In unserem Artikel vom 17.11.2014 äußerten wir die Vermutung, dass das katholische Schulreferat für die Verschärfung des Schulprofils verantwortlich sei.  Heute wurden wir darauf hingewiesen, dass das „Katholische Schulreferat […] am Vorgehen der Schule in keiner Weise beteiligt“ gewesen sei. Vielmehr habe sich das Referat Anfang Januar 2015 bei der Schulleitung ausdrücklich für eine Beibehaltung der bisher geltenden Regelungen der als „Flächendeckenden KGS“ geführten Schule eingesetzt. Das Schulreferat gehe davon aus, dass Schülerinnen und Schüler an der besagten Schule auch weiterhin nicht zur Teilnahme an Religionsunterricht und Schulgottesdienst gezwungen würden.


Bonn, 17.11.2014

Eine Schule für alle Kinder im Ortsteil. Das war die „Katholische Grundschule Waldviertel“ (Name geändert) seit jeher. Sie ist die einzige Grundschule in dem bei Familien beliebten Ortsteil einer mittelgroßen Stadt in NRW. Zwar ist sie dem Namen nach eine konfessionelle Grundschule. Sie wurde aber mit ausdrücklicher offizieller Billigung der Kommune schon seit langem nicht wie eine konfessionelle Grundschule geführt. Bis zur Aufhebung der Schulbezirke stand sie allen Kindern der Nachbarschaft unabhängig von Religion und Bekenntnis offen: Neben dem katholischen Religionsunterricht gab es evangelischen Religionsunterricht, Kinder anderer Bekenntnisse und Religionen oder solche ohne Bekenntnis mussten nicht am Religionsunterricht teilnehmen. Es gab evangelische und katholische Gottesdienste für die jeweiligen Kinder. Die anderen Kinder kamen später oder wurden in der Schule betreut.

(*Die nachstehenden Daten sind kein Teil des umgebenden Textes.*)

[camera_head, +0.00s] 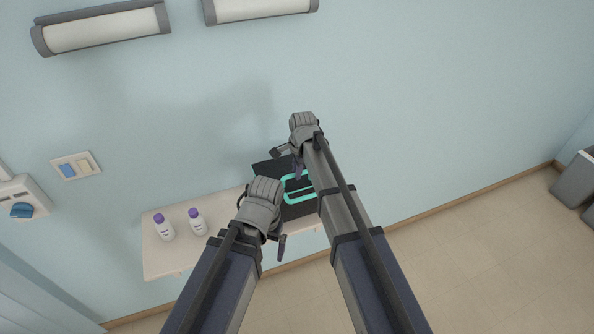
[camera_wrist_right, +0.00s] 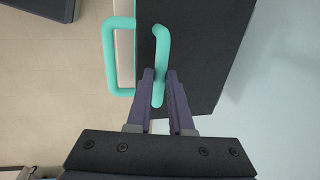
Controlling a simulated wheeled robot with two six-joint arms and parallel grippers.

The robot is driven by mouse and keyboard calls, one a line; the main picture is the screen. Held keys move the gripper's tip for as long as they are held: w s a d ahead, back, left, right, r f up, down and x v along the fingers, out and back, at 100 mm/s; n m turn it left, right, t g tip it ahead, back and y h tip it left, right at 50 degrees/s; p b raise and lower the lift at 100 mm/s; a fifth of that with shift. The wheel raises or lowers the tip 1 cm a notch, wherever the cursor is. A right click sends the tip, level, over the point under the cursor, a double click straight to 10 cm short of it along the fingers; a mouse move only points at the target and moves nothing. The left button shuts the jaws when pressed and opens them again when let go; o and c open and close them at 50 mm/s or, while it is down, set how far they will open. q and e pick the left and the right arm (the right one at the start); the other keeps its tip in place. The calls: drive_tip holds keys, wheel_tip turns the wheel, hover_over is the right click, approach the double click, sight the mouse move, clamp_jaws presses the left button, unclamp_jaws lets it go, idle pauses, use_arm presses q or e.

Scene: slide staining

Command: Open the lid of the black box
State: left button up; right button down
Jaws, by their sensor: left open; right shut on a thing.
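The black box (camera_head: 307,211) sits on the wall shelf, mostly hidden behind my arms. Its dark flat panel (camera_wrist_right: 205,45) fills the upper middle of the right wrist view. Two teal handles show there: one at the panel (camera_wrist_right: 161,45) and one farther left (camera_wrist_right: 110,55). My right gripper (camera_wrist_right: 161,88) is shut on the handle at the panel; in the head view it (camera_head: 298,170) is over the box. My left gripper (camera_head: 281,247) is open and empty, in front of the box, to its lower left. I cannot tell how far the lid is raised.
Two white bottles with purple caps (camera_head: 165,228) (camera_head: 197,222) stand at the left of the pale shelf (camera_head: 165,262). The blue wall (camera_head: 450,100) is close behind. Clear floor (camera_head: 480,250) lies to the right, with a grey bin (camera_head: 575,180) at the far right.

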Jetzt will das katholische Schulreferat offenbar das religiöse Profil der Schule schärfen. Am Vorabend des letzten Schulgottesdienstes erhielten die Klassenpflegschaftsvertreter ein Schreiben, wonach alle Kinder, die nicht evangelisch seien, ab sofort verpflichtend in den katholischen Schulgottesdienst gehen müssten. Diese Regelung gelte für alle zukünftigen Schulgottesdienste.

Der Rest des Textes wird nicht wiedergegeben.